19. The apparatus according to claim 18, wherein the one or more processors are further configured to execute the instructions to cause the apparatus to perform:

determining, from weight parameter groups of a plurality of groups of preset editing technique submodels according to the type of the target video, a weight parameter group of a preset editing technique submodel matching the type of the target video as a target weight parameter group, where the target weight parameter group comprises preset weights that respectively correspond to the plurality of preset editing technique submodels; and

establishing the target editing model for the target video according to the target weight parameter group, the duration parameter, and the plurality of preset editing technique submodels.

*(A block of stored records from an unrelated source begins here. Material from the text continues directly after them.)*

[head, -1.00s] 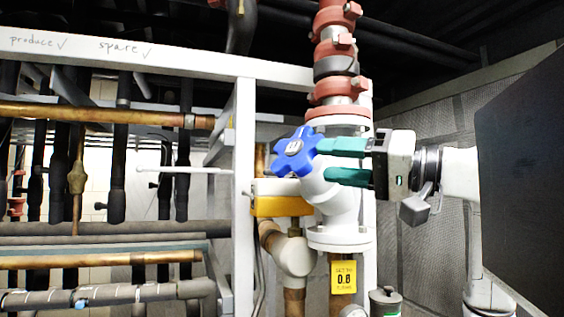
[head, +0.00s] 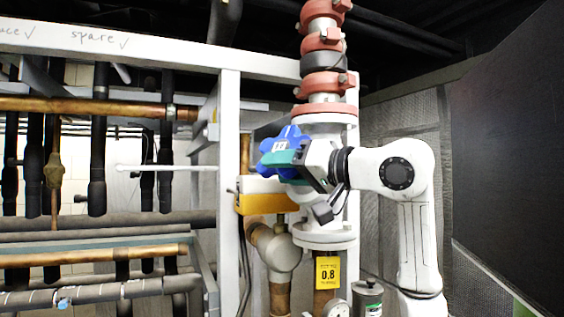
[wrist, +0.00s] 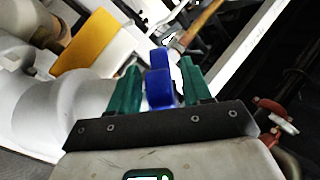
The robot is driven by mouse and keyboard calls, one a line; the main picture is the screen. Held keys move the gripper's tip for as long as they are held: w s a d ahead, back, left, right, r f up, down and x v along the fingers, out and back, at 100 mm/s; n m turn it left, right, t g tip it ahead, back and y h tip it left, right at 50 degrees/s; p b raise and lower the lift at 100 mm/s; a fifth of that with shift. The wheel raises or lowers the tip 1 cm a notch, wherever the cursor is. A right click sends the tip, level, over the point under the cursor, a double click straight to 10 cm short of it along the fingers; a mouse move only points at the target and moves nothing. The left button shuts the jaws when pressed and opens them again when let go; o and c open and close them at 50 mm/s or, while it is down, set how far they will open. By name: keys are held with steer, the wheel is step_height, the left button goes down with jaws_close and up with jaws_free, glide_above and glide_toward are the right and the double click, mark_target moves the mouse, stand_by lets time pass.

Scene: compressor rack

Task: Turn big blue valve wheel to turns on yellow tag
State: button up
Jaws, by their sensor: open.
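The blue valve wheel (head: 283,143) sits on the white valve body, left of the red-clamped pipe. It also shows in the wrist view (wrist: 160,88), edge-on between the two green fingers. My gripper (head: 290,157) is at the wheel with its fingers open. In the wrist view my gripper (wrist: 158,85) has one finger on each side of a part of the wheel, close to it; I cannot tell whether either finger touches. The gripper hides part of the wheel's lower right.
A yellow-orange block (head: 268,203) lies just below the wheel. A pressure gauge (head: 340,308) and a dark canister (head: 368,298) stand below right. The white frame post (head: 229,190) and several pipes are on the left. A dark panel (head: 510,150) fills the right.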

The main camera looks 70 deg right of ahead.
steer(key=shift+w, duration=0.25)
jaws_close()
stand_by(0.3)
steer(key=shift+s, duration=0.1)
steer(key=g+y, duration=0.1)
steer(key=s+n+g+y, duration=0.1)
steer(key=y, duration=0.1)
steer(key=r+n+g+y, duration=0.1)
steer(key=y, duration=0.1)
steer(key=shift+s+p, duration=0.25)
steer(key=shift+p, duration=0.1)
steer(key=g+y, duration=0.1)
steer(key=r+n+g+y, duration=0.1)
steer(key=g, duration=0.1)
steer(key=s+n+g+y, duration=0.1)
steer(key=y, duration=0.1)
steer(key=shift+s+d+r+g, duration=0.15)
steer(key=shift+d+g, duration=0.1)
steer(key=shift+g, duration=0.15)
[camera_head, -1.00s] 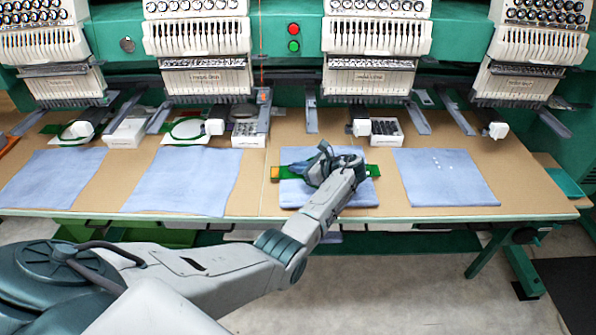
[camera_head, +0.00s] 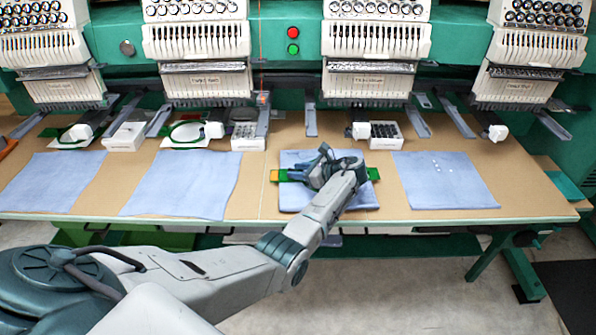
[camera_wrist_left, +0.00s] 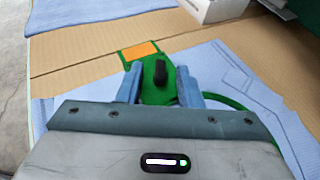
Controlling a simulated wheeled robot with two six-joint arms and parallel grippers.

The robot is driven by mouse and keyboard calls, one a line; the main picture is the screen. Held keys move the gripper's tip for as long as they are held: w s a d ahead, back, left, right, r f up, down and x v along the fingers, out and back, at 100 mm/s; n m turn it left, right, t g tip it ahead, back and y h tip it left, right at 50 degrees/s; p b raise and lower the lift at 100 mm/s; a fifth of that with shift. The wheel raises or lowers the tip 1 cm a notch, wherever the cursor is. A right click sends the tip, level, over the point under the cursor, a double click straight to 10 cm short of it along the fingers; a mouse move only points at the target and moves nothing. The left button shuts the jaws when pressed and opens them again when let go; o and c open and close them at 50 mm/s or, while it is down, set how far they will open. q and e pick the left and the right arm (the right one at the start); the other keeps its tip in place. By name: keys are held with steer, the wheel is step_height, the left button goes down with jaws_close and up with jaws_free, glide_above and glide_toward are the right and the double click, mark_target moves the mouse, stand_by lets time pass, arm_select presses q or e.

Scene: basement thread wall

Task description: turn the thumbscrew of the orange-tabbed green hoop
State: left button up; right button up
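The green hoop (camera_wrist_left: 228,101) lies on a blue cloth. Its orange tab (camera_wrist_left: 140,50) points away at the upper left in the left wrist view and shows in the head view (camera_head: 274,175). A dark upright thumbscrew (camera_wrist_left: 158,73) stands on the hoop's green plate beside the tab. My left gripper (camera_wrist_left: 160,80) is open, with one blue-grey finger on each side of the thumbscrew and a gap to each. In the head view, my left gripper (camera_head: 312,172) covers the thumbscrew and most of the hoop. My right gripper is not in view.
Blue cloths lie on the tan table (camera_head: 250,195) at left and right (camera_head: 445,180). White boxes (camera_head: 384,137) and other hoops (camera_head: 187,131) stand behind, under the embroidery machine heads (camera_head: 370,85). Bare table shows between the cloths.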

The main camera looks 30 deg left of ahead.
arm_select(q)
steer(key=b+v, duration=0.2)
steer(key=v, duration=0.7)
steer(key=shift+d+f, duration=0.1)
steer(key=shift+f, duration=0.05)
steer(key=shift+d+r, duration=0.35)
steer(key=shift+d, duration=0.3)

20. A non-transitory computer-readable storage medium storing a set of computer instructions that are executable by one or more processors of an apparatus to cause the apparatus to perform a method comprising:

acquiring a target video and parameter data related to editing of the target video, wherein the parameter data comprises at least a duration parameter of a synopsis video of the target video;

extracting a plurality of pieces of image data from the target video, and determining an image label of each piece of the plurality of pieces of the image data, wherein the image label comprises at least a visual-type label;

determining a type of the target video;

establishing a target editing model for the target video according to the type of the target video, the duration parameter, and a plurality of preset editing technique submodels; and

editing the target video according to the image label of the image data in the target video by using the target editing model to obtain the synopsis video of the target video.